The exercise = Give back the lines exactly, from the first one to the line with "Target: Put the", both ends included.

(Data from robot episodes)
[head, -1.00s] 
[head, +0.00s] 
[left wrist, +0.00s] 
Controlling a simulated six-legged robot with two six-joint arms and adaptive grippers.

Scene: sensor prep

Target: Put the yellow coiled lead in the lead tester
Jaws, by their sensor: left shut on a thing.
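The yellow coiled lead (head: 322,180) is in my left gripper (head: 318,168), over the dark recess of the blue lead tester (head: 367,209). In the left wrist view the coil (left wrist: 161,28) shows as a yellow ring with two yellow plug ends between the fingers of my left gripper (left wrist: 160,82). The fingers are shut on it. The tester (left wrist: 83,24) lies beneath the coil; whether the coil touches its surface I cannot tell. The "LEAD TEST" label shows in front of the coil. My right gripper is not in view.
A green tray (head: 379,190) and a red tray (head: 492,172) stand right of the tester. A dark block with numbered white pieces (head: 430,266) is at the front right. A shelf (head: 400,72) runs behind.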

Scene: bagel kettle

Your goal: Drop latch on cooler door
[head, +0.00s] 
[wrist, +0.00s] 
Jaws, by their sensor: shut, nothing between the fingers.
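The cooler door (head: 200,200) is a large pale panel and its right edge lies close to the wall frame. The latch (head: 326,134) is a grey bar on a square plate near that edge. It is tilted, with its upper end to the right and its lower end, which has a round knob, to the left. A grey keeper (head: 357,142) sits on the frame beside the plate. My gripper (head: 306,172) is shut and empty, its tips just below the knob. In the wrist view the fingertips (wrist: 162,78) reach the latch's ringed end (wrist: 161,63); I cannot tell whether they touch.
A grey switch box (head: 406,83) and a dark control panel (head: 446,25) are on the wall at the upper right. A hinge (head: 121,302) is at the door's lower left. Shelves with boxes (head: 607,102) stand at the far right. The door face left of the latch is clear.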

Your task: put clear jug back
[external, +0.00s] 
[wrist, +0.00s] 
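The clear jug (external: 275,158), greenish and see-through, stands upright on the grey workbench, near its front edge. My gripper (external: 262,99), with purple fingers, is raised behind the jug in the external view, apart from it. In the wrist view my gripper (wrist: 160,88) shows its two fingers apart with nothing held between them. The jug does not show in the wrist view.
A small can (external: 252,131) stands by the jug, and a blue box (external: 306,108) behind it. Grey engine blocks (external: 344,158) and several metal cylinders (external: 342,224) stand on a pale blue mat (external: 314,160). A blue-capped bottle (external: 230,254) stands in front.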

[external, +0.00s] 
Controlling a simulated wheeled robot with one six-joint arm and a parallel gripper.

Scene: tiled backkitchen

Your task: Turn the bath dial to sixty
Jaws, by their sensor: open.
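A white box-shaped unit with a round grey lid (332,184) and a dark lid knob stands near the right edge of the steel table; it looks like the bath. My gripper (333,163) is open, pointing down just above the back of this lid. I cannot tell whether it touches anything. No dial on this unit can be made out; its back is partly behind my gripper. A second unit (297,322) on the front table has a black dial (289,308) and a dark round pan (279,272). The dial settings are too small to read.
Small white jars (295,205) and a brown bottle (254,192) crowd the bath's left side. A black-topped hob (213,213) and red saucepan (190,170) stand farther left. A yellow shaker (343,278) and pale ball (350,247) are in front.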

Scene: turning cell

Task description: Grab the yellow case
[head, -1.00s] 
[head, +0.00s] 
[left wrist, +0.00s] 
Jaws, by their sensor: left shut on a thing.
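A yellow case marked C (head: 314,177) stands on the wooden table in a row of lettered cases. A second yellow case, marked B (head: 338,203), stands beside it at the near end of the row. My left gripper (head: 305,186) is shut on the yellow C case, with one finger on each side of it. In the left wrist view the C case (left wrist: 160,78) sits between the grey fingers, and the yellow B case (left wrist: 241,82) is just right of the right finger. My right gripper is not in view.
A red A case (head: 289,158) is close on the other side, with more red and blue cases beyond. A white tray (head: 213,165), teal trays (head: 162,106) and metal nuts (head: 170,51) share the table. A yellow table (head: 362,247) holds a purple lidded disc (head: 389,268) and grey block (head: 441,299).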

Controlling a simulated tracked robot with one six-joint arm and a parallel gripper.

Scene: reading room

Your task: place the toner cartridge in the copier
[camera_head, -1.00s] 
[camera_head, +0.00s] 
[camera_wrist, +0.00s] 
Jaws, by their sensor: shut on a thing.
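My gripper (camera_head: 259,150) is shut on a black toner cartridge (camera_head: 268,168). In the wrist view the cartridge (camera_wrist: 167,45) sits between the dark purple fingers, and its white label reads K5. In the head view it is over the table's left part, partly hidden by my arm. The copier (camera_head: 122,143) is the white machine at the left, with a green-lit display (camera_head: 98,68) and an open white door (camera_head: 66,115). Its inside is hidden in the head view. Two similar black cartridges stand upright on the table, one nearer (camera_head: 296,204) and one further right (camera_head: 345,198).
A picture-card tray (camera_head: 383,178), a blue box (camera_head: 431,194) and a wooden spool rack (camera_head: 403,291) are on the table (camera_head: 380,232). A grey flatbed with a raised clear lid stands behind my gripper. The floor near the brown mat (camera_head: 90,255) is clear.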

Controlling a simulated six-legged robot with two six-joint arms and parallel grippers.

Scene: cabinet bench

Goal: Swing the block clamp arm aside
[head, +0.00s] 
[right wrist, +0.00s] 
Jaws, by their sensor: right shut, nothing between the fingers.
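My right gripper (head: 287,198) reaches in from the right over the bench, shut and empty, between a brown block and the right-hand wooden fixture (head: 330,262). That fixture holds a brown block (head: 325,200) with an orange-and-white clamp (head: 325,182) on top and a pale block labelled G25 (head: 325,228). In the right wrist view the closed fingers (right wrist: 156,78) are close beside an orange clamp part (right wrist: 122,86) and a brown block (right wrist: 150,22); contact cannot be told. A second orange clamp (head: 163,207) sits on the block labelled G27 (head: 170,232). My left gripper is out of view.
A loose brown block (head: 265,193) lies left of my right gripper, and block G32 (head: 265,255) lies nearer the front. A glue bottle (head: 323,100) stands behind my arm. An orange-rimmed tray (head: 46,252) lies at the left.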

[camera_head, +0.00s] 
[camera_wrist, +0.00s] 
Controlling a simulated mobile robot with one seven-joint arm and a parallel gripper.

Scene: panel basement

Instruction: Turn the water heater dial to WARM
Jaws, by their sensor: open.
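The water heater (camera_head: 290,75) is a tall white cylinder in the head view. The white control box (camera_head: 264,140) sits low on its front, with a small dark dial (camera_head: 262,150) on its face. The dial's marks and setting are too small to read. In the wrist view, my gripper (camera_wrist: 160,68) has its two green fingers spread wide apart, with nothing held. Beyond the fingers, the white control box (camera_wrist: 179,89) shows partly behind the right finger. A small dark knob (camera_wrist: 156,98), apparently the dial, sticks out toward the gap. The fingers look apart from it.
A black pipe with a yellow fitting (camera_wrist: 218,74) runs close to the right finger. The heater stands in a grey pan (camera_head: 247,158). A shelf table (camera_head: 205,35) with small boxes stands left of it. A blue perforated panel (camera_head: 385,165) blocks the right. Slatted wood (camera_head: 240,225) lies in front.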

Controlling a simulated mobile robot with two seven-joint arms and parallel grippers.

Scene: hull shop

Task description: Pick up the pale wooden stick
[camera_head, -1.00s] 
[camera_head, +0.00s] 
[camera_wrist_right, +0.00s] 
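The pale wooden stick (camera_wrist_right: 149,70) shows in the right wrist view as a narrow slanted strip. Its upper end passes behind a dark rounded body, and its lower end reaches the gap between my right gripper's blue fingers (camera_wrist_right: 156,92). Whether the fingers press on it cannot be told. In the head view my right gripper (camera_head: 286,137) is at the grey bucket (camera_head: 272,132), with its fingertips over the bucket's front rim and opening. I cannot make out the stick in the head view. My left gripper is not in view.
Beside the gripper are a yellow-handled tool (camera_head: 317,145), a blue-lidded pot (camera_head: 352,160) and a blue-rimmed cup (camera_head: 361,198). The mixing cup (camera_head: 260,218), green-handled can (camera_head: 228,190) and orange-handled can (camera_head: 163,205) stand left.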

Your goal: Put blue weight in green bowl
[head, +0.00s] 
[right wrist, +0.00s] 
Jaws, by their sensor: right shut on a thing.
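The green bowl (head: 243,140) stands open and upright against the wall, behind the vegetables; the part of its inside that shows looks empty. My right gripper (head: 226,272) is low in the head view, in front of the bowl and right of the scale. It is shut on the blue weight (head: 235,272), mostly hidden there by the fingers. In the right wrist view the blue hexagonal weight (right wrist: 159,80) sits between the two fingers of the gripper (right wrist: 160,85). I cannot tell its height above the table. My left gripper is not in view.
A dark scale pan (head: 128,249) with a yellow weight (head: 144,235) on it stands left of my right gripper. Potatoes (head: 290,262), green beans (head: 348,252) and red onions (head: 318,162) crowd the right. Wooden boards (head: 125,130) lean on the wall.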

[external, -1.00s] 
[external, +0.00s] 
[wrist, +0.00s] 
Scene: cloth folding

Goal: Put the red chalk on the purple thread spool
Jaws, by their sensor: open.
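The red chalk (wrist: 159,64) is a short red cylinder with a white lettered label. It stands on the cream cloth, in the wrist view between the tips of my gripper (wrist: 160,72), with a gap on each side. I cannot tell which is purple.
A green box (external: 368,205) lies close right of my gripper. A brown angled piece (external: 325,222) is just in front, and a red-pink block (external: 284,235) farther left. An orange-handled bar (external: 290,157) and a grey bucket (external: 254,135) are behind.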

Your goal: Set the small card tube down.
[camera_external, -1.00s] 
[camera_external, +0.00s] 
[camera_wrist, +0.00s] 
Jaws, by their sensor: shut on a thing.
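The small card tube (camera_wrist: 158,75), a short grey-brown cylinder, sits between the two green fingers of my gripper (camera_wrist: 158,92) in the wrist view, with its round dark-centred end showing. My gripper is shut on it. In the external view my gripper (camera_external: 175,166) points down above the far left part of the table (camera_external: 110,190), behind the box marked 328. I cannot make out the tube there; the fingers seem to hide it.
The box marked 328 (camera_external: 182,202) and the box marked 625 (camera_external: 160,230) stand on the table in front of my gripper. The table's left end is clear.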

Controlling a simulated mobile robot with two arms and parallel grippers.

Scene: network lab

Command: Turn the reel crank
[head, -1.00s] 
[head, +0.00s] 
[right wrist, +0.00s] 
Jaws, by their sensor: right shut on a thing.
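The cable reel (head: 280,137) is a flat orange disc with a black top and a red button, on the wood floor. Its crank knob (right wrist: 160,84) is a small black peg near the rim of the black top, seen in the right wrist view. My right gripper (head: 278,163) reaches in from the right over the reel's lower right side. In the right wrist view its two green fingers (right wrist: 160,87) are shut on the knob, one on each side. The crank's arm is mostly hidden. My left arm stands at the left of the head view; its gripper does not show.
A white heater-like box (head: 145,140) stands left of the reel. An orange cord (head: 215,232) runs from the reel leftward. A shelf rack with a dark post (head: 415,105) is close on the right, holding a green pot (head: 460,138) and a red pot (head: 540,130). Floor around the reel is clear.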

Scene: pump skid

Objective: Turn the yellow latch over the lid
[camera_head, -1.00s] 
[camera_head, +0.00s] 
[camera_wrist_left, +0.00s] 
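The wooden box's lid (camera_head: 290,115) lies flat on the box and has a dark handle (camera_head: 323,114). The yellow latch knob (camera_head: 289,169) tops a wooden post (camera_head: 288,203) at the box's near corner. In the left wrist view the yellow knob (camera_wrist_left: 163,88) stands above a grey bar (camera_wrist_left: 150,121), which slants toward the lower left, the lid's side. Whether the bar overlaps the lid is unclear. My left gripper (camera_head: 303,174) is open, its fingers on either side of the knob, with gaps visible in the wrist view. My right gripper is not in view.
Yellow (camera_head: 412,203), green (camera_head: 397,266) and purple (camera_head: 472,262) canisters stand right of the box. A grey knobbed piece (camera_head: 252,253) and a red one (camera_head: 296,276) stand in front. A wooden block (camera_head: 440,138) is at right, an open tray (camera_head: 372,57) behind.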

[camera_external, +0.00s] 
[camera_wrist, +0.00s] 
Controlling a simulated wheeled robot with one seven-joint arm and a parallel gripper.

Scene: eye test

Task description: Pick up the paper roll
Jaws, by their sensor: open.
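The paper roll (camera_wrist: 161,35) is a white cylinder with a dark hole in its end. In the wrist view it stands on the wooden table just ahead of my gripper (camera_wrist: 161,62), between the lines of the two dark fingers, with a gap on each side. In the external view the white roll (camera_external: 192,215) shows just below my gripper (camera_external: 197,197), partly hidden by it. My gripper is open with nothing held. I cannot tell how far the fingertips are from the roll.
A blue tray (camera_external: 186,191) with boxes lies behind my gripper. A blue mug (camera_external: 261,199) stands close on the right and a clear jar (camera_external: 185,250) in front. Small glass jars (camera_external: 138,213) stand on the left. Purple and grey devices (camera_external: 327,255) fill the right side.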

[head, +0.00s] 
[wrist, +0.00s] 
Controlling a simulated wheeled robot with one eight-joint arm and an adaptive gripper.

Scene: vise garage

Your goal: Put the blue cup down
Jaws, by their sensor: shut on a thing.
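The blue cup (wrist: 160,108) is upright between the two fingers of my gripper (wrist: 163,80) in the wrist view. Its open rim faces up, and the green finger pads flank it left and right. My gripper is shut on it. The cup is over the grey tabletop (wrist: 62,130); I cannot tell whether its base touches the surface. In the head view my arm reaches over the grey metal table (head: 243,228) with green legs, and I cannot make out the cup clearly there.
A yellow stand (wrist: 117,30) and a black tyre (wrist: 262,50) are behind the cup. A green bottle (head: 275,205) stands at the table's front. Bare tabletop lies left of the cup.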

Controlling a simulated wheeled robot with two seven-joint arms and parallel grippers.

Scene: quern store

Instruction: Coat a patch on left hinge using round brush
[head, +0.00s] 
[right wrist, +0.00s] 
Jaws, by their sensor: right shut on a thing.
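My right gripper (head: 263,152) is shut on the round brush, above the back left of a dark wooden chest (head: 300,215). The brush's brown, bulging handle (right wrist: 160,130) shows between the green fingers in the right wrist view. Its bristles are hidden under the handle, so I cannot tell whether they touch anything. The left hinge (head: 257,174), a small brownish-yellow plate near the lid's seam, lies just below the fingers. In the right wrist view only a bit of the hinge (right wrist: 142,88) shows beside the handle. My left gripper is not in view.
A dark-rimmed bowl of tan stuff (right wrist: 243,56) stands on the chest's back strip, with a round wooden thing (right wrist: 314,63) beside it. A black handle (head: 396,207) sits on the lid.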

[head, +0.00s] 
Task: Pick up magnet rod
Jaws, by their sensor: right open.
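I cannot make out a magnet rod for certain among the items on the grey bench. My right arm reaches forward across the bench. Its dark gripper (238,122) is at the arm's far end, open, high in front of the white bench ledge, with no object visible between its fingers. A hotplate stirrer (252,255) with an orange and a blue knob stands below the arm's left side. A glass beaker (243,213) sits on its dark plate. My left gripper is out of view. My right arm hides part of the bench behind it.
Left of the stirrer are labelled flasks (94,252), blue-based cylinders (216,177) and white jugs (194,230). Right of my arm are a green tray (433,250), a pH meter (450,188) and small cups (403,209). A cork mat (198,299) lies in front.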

Full response =
[head, -1.00s] 
[head, +0.00s] 
[left wrist, +0.00s] 
Controlling a simulated six-legged robot with two six-joint arms and adaptive grippers.

Scene: sensor prep

Target: Put the yellow coiled lead in the lead tester

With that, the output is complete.